Dahulu, orang yang hendak belajar agama harus bertemu langsung (tatap muka) dengan guru atau kyai. Sekarang, informasi, bahkan kajian keagamaan sudah banyak yang bertebaran di ruang-ruang internet, mulai dari berbasis website, media dalam jaringan (darling), hingga live. Sehingga, belajar agama bisa kapan dan di mana saja tanpa terbatas ruang dan waktu.
Harus diakui bahwa kemajuan teknologi itu memudahkan masyarakat dalam memahami dan mendalami ajaran-ajaran keagamaan. Disebut memudahkan karena bisa diakses sambil bekerja atau istirahat. Kemudian apa yang kita cari dan tanyakan hampir semuanya ada jawabannya. Maka beragama sekarang tinggal ketik, muncullah kyai baru, yakni “mbah google”.
Akan tetapi, siapa sangka. Dunia maya seiring berjalannya waktu justru dunia maya menimbulkan dampak negatif yang luar biasa. Benih-benih radikalisme dan penyesatan dengan iming-iming “pahala” dan uang pun mampu menghipnotis masyarakat. Selain itu, konten negatif propaganda tumbuh subur memenuhi sampah-sampah konten media sosial dan lain sebagainya.
Jika dilesik lebih dalam, ada banyak hal negatif dari cara belajar agama via dunia maya. Pertama, dunia maya banyak konten sampahnya. Dalam teori logika ada istilah Argument from ignorance. Teori ini mengatakan bahwa menganggap sesuatu benar karena belum dibuktikan salah. Sebaliknya, suatu itu salah karena belum ada bukti yang benar. Sebagai contoh, rasulullah memerangi orang kafir secara keseluruhan. Yang demikian itu termasuk kesesatan logika. Memang benar Rasulullah memerangi orang kafir tetapi kafir yang tidak taat dan ingkar janji (kafir harbi). Masih banyak kesesatan-kesesatan yang dibangun oleh kelompok tertentu guna mempengaruhi sekaligus mencuci otak (brain washing) dengan logika yang seolah masuk akal tapi, sekali lagi menyesatkan.
Apalagi google dan lain sebagainya itu tidak pernah menyeleksi kapasitas dan otoritas penulis. Akibatnya orang yang tidak tahu-atau tidak ahli dalam bidangnya pun bisa menulis dengan sesuka hati. Bahkan, digoogle, kita bisa mencari dan mendapatkan dalil bahwa muslim boleh makan daging babi.

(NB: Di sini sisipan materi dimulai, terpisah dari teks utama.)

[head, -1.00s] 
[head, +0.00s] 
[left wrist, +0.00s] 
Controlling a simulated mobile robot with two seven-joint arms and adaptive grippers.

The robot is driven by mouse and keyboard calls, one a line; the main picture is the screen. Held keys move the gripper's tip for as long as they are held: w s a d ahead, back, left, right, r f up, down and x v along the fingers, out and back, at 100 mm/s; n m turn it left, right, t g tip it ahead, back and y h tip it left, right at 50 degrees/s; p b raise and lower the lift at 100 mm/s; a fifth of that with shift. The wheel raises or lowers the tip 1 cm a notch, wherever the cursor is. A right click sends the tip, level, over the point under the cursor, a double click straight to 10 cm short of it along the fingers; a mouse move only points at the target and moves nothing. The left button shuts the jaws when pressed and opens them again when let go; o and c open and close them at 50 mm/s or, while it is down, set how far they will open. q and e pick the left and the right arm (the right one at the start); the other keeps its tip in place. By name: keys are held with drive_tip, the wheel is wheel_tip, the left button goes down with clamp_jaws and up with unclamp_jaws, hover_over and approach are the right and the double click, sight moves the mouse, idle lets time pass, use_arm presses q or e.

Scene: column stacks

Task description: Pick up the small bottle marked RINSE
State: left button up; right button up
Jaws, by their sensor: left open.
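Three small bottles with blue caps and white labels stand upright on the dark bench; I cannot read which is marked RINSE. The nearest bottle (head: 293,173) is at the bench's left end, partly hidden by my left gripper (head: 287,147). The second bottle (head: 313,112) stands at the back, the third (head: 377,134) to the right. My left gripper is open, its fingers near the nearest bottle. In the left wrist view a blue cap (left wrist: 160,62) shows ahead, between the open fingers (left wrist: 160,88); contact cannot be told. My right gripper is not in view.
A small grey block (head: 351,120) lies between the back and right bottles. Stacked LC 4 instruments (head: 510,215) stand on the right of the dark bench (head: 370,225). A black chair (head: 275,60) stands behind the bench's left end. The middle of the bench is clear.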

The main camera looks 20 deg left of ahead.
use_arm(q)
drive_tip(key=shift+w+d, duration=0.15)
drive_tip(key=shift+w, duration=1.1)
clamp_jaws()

Kedua, ladang perekrutan gerakan radikal. Sangat tidak disarankan bagi seseorang yang belum kuat iman dan dalam pemahaman tentang keagamaannya untuk belajar agama via dunia maya. Mengapa demikian? Saat ini, internet, baik medos maupun website banyak yang mengandung konten radikal. Menjelang akhir tahun lalu, Kominfo kembali menambahkan daftar situs yang diduga menyebarkan SARA dan radikalisme.
Temuan Kominfo ini mencerminkan bahwa media sosial maupun beberapa situs diorientasikan untuk merekrut warga dalam kelompok radikal. Dan terbukti, banyak warga Indonesia yang ikut bergabung bersama gerakan ekstrimis seperti ISIS. Setelah ditelisik, ternyata mereka bergaubung melalui media sosial seperti facebook dan sejenisnya.

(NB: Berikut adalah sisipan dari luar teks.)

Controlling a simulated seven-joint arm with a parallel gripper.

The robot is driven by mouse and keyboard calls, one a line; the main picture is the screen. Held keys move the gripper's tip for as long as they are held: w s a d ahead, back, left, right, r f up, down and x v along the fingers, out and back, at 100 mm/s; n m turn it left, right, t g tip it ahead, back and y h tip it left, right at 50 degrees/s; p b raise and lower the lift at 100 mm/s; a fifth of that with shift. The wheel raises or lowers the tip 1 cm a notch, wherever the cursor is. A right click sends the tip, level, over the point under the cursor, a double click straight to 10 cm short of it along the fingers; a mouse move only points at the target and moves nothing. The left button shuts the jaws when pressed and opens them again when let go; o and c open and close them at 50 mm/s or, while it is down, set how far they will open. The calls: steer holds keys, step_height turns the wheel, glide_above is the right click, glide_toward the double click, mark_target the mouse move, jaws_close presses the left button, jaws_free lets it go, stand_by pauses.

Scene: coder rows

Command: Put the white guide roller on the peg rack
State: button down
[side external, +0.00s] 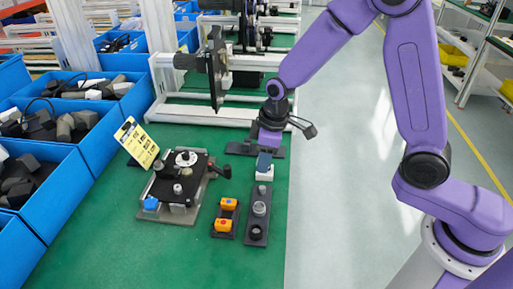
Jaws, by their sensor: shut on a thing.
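My gripper (264,162) points down over the green bench, at the back end of the peg rack (257,222). It is shut on a small white piece (264,174), which looks like the white guide roller; the fingers are small and partly hidden. The peg rack is a narrow dark strip running toward the camera. A grey round piece (260,208) stands at its middle and a dark ring-like piece (256,232) at its near end. The white piece is over or at the rack's back end; I cannot tell whether it touches.
A dark tray (226,217) with two orange pieces lies left of the rack. A black fixture with knobs (180,186) and a yellow label card (136,143) stand farther left. Blue bins (45,190) line the left edge. A machine frame (215,115) stands behind. The front bench is clear.

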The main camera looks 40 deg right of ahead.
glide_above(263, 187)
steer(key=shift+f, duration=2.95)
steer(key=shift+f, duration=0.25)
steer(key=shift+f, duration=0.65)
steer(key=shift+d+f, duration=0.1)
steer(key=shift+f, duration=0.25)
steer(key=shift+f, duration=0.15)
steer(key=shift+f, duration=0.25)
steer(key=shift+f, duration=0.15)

Ketiga, korban propaganda. Lindley Macnaghten Fraser (1904-1963), mencoba mendefinisikan arti propaganda, yaitu aktivitas atau seni mengajak atau menyebabkan orang lain berperilaku sedemikian rupa yang tidak akan dilakukan tanpa adanya propaganda tersebut. Sementara itu, unsur-unsur propaganda adalah media. Sebagaimana disinggung oleh Anton Prasetyo dalam artikel sebelumnya, “ Mengimbangi Propaganda di Dunia Maya”, (Jalandamai.org/22/2). Bahwa kelompok radikalis mem-frameberita-berita yang ada sehingga terkesan benar. Memutar balikkan fakta adalah cara yang lazim digunakan kelompok yang ingin mengadu domba kelompok satu dengan lainnya.

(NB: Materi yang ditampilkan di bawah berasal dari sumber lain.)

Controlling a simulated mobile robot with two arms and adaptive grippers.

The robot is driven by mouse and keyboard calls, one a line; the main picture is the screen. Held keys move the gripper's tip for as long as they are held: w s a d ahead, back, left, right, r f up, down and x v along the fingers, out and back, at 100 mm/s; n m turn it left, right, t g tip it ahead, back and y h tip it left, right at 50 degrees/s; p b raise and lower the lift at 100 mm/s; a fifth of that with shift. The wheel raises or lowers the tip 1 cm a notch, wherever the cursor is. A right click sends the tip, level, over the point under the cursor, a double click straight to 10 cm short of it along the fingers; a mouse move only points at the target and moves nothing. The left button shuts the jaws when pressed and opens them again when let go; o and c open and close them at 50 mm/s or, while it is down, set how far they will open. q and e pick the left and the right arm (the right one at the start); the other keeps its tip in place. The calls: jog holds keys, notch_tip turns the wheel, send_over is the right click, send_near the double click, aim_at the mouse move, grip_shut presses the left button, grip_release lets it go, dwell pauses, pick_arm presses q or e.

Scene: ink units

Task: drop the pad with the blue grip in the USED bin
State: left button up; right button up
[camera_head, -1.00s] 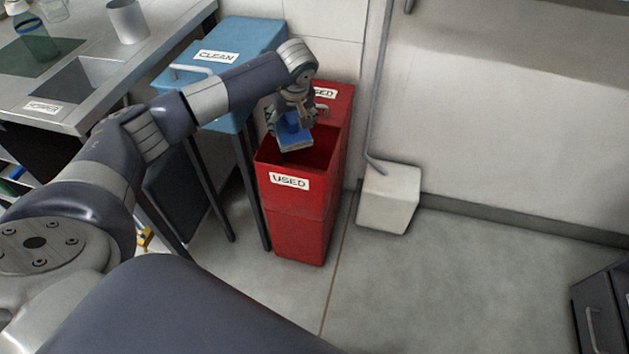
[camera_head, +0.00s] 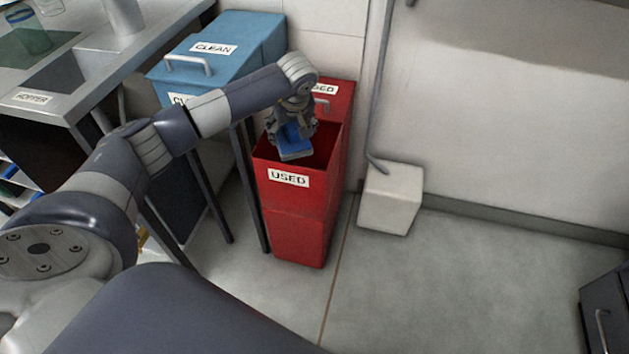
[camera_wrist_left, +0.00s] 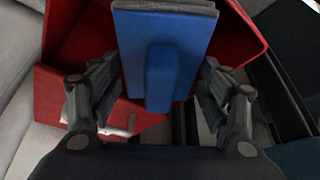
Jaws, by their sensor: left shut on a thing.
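The pad with the blue grip (camera_head: 294,147) is held in my left gripper (camera_head: 291,132), over the open mouth of the red USED bin (camera_head: 298,222). In the left wrist view the pad (camera_wrist_left: 188,25) shows its blue back and raised blue grip (camera_wrist_left: 161,78). The fingers of my left gripper (camera_wrist_left: 160,95) stand on both sides of the grip, and the red bin walls (camera_wrist_left: 75,45) show around the pad. The pad's lower end is close to the bin's front rim in the head view; I cannot tell if they touch. My right gripper is out of view.
A blue CLEAN bin (camera_head: 245,40) stands behind my left arm. The counter with the HOPPER label (camera_head: 31,98) is at the left. A pale box (camera_head: 391,199) stands on the floor right of the red bin.

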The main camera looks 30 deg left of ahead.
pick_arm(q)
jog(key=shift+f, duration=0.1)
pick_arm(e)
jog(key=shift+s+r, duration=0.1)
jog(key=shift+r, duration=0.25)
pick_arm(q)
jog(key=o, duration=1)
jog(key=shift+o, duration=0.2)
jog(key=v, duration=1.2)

Nah, kondisi konten propaganda yang sudah semakin menjalar dan menyebar ini semakin berbahaya jika masyarakat hanya belajar agama di dunia maya. Artinya, sosok yang dijadikan rujukan bukanlagi ulama, melainkan “ulama abal-abal” yang gemar menebar benih-benih propaganda dalam dunia maya. Sekali lagi, ini sangat bahaya di tengah kondisi dimana masyarakat lebih banyak belajar agama via dunia maya.
Melalui uraian singkat ini, penulis hendak menegaskan bahwa masyarakat harus cerdas dalam bermedia. Belajar agama via dunia maya jangan dijadikan sebagai prioritas. Tidak ada yang melarang bahkan ulama dan gama sekalipun untuk tidak mencari ilmu pengetahuan agama melalui internet dan sejenisnya. Akan tetapi, langkah ini, sekali lagi, harus diimbangi dengan pemahaman keagamaan yang dalam. Sehingga tidak hanyut dalam radikelisme dan ajaka-ajakan yang terkadang membius itu.
Lebih lanjut lagi, bagi para da’i-da’i muda agar menghadirkan media yang mencerahkan dan juga mengimbangi konten-konten negatif yang kerap diakses masyarakat. Bersamaan dengan itu, masyarakat harus kita kawal dan edukasi agar mereka benar-benar menjadi kader damai dan menebarkan benih-benih cahaya kejujuran, perdamaian dan mencerdaskan.
Mengakhiri uraian ini, penulis ingin menegaskan bahwa belajar agama via dunia maya memang perlu, tetapi sebagai “pelengkap” dan memantabkan ilmu pengetahuan dari kajian ulama dan kyai. Wallahu a’lam bi al-shawab.